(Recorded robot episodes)
########

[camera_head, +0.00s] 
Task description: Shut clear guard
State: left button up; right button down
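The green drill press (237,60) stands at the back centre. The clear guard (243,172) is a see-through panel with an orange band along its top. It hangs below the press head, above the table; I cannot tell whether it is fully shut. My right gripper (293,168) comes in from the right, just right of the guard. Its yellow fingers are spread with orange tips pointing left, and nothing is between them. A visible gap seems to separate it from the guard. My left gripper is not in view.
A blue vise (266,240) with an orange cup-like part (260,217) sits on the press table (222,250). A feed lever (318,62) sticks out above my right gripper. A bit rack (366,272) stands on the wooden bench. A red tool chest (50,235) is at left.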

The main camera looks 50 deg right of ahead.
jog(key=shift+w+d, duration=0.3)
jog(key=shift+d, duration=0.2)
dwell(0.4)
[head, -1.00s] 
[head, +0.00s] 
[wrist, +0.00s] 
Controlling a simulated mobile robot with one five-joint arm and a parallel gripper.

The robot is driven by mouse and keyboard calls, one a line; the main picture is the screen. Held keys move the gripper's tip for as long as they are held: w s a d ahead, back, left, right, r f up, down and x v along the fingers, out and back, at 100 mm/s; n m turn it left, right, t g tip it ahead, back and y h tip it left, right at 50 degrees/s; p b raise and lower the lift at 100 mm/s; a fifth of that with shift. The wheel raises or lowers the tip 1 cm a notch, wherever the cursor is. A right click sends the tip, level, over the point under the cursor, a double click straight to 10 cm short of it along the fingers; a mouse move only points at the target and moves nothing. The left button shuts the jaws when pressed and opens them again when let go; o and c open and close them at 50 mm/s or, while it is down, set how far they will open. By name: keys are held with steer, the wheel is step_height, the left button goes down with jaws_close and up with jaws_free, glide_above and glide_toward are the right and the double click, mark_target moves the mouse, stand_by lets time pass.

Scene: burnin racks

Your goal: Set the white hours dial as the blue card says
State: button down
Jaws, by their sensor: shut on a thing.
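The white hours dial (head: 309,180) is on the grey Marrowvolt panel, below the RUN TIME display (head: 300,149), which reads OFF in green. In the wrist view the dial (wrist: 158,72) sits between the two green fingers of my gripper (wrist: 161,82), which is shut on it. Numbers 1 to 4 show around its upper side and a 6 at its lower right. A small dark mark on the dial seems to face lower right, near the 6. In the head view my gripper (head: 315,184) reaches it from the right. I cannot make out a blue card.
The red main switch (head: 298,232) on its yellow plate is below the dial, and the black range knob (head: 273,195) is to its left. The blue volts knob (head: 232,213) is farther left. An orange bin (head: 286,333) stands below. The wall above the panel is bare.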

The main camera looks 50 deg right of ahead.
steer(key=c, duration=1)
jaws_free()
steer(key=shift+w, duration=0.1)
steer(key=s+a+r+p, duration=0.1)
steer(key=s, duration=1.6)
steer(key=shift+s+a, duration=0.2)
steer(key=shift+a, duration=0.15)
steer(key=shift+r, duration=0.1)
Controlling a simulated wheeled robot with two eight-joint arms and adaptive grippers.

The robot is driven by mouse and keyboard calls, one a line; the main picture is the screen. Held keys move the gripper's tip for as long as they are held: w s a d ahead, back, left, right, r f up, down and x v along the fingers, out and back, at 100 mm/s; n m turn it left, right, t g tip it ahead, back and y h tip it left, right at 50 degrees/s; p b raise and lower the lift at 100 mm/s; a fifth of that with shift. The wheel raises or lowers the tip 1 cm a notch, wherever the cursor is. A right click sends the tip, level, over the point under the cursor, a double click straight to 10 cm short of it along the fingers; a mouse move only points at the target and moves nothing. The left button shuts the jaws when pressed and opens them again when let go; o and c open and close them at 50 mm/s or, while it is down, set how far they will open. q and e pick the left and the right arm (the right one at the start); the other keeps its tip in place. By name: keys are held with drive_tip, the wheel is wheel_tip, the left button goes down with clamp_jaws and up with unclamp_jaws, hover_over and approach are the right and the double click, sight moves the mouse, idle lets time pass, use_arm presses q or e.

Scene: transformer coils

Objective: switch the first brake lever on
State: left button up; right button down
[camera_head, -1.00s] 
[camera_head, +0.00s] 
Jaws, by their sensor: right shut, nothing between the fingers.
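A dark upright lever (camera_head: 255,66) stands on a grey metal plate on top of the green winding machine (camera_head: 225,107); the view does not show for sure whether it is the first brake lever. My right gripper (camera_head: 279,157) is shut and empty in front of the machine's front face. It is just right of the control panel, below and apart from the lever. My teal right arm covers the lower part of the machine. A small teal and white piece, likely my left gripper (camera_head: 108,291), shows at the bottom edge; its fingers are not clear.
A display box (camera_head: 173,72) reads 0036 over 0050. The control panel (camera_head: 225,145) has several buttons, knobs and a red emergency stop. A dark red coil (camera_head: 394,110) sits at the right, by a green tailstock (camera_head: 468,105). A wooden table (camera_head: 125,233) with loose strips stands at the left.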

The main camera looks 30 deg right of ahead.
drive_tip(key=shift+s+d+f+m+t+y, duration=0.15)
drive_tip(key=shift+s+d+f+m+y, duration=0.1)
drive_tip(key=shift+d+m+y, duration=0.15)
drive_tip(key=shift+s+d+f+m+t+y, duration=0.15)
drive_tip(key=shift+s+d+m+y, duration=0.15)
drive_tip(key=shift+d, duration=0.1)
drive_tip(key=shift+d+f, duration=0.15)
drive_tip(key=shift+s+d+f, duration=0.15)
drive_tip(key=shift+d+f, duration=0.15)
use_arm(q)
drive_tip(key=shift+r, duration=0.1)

########

[Directive] Pull out all lines containing the word "Controlling" from the entries above.

[Output below]
Controlling a simulated mobile robot with one five-joint arm and a parallel gripper.
Controlling a simulated wheeled robot with two eight-joint arms and adaptive grippers.

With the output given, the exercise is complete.